Teknologi

Legislator PKS: Politik Inovasi Teknologi Pemerintahan Jokowi Amburadul

Konstruksi Media – Politik inovasi teknologi Pemerintahan Presiden Joko Widodo saat ini dinilai tidak jelas, terlebih dalam aspek kelembagaan dan kebijakan. Hal itu disampaikan Anggota Komisi VII DPR RI FPKS Mulyanto dalam rangka memperingati Hari Kebangkitan Teknologi Nasional (Hakteknas) yang ditetapkan jatuh setiap tanggal 10 Agustus.

Menurut Mulyanto, sedikitnya ada tiga hal yang menjadi indikator ketidakjelasan politik inovasi teknologi ini.

“Pertama soal pembubaran Kementerian Riset dan Teknologi. Kedua soal peleburan LPNK ristek seperti LAPAN, BATAN, BPPT dan LIPI ke dalam BRIN. Dan ketiga terkait aturan secara ex-officio, Ketua Dewan Pengarah BRIN dijabat oleh Anggota Dewan Pengarah BPIP,” ujar Mulyanto dalam keterangan resminya di Jakarta, Selasa (10/8/2021).

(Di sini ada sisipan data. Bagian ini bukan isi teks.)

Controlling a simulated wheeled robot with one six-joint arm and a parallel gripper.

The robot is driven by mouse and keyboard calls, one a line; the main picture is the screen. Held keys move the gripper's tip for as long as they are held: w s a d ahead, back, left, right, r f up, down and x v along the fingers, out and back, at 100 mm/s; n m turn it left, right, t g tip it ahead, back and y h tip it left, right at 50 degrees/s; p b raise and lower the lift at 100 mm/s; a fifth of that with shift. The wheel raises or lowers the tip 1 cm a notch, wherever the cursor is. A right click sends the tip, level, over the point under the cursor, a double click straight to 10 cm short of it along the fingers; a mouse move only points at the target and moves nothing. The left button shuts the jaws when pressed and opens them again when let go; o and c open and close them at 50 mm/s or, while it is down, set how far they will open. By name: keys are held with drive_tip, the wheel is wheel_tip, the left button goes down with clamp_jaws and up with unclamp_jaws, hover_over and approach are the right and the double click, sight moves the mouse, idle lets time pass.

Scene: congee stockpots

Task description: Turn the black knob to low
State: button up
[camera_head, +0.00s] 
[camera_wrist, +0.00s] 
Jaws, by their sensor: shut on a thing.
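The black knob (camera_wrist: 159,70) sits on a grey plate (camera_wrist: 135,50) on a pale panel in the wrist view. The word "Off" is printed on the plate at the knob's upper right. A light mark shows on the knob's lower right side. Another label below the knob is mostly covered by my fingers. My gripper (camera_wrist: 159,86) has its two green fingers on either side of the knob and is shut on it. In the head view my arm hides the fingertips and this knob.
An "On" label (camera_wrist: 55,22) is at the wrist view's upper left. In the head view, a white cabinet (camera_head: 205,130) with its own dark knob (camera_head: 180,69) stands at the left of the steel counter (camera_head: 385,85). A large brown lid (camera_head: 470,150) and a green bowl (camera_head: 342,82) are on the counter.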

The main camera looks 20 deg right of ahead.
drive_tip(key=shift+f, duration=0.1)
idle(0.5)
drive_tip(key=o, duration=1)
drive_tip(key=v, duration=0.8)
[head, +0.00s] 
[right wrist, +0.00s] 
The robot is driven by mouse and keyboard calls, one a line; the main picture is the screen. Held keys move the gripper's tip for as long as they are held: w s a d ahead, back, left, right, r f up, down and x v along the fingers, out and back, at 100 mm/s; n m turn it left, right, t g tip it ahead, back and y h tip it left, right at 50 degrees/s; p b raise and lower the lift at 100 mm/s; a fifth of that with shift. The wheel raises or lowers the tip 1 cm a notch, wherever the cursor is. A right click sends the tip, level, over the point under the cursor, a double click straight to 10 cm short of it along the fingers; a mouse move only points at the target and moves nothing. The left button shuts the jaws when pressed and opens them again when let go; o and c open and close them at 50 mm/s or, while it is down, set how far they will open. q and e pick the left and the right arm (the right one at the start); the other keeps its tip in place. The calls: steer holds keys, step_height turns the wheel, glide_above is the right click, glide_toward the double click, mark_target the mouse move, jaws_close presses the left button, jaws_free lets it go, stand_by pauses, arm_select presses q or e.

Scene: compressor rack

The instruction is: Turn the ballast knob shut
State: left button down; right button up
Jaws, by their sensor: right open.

Ketiga hal tersebut, kata Mulyanto, terkesan dipaksakan dan kurang didukung oleh kajian akademik yang matang. Sikap seperti itu mencerminkan ketidak pedulian Pemerintah terhadap masa depan riset dan inovasi nasional. 

“Sekarang ini tidak jelas. Lembaga mana yang berkewenangan mengkoordinasikan, merumuskan dan menetapkan kebijakan riset dan teknologi nasional. Kemendikbud-Ristek atau BRIN?,” tanyanya.

“Dalam UU No. 11/2019 tentang Sistem Nasional Iptek juga tidak disebutkan secara definitif Menteri yang bertanggung-jawab terhadap urusan Iptek ini,” lanjutnya.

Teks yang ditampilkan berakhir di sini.